**Exercise brief**
No pictures go into the copy. Write out exactly the lines below from the one containing "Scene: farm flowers" through the one containing "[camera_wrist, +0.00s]".

**The records**
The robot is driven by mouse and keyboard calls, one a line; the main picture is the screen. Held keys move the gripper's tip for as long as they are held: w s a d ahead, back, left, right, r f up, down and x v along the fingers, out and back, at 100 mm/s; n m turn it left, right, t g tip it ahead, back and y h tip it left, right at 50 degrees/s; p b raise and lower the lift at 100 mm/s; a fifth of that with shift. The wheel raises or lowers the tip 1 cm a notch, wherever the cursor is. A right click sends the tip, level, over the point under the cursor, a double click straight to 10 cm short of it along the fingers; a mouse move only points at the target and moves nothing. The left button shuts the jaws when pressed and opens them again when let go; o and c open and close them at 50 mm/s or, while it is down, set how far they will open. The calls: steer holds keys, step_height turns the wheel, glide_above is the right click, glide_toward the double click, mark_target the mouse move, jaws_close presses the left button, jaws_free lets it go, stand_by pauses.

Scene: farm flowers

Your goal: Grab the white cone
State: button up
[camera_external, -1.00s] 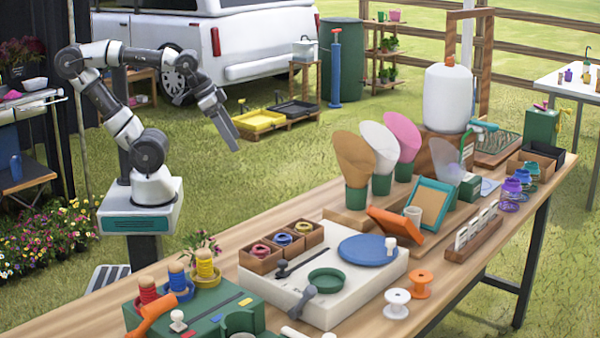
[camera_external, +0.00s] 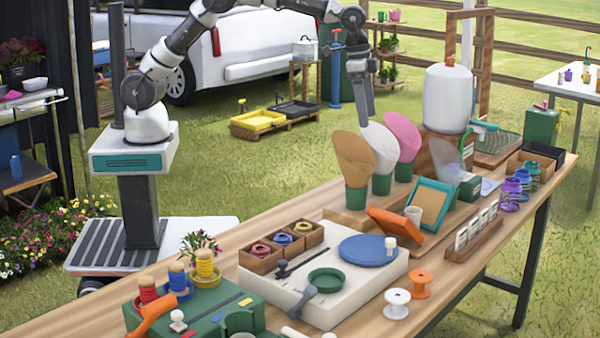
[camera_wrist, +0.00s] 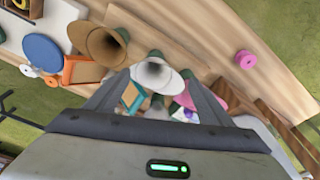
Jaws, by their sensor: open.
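The white cone (camera_external: 383,148) stands upright in a green holder (camera_external: 381,185), between the brown cone (camera_external: 354,160) and the pink cone (camera_external: 404,135). My gripper (camera_external: 366,120) points down at its upper rim, and the fingers hide part of the rim. In the wrist view the white cone (camera_wrist: 153,74) shows its open mouth between my spread fingertips (camera_wrist: 157,78). The gripper is open, with nothing held. I cannot tell whether a finger touches the cone. The brown cone (camera_wrist: 102,46) lies just left there; the pink cone (camera_wrist: 208,96) is partly behind the right finger.
A teal frame (camera_external: 433,203) and an orange frame (camera_external: 396,226) stand in front of the cones. A white tank (camera_external: 448,98) stands behind at the right. A clear cone (camera_external: 445,157) is to the right. The table's left back edge is open.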

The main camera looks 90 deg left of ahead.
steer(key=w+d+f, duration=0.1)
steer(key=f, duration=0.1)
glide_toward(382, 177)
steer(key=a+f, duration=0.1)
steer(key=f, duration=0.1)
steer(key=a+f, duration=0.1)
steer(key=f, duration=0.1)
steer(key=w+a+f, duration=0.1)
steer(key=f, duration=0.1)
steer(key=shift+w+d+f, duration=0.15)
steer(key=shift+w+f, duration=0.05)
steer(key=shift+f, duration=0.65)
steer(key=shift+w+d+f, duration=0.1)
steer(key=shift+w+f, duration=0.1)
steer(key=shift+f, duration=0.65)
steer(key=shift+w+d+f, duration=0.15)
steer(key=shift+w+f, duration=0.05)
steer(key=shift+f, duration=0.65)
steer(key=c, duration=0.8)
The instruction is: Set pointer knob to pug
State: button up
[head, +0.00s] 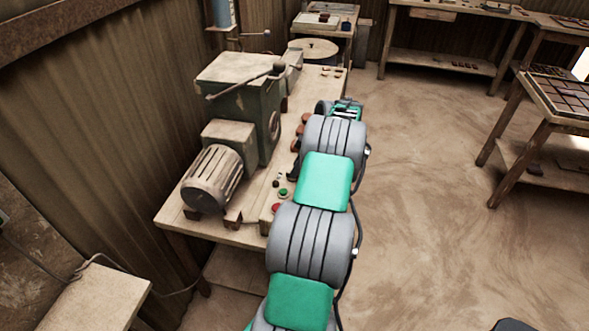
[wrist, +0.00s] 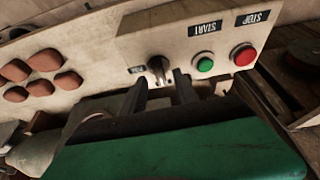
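The pointer knob (wrist: 158,66), dark with a paler pointer, sits on the pale front panel in the wrist view. I cannot tell whether the fingertips reach around the knob.
The green START button (wrist: 204,64) and red STOP button (wrist: 244,55) are close right of the knob. Several brown tiles (wrist: 45,60) lie left. The tile press (head: 240,95) and its motor (head: 212,178) stand on the bench; open floor (head: 430,200) lies to the right.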

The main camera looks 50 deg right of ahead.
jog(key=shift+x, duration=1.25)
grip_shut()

**Completed exercise**
Scene: farm flowers

Your goal: Grab the white cone
State: button up
[camera_external, -1.00s] 
[camera_external, +0.00s] 
[camera_wrist, +0.00s] 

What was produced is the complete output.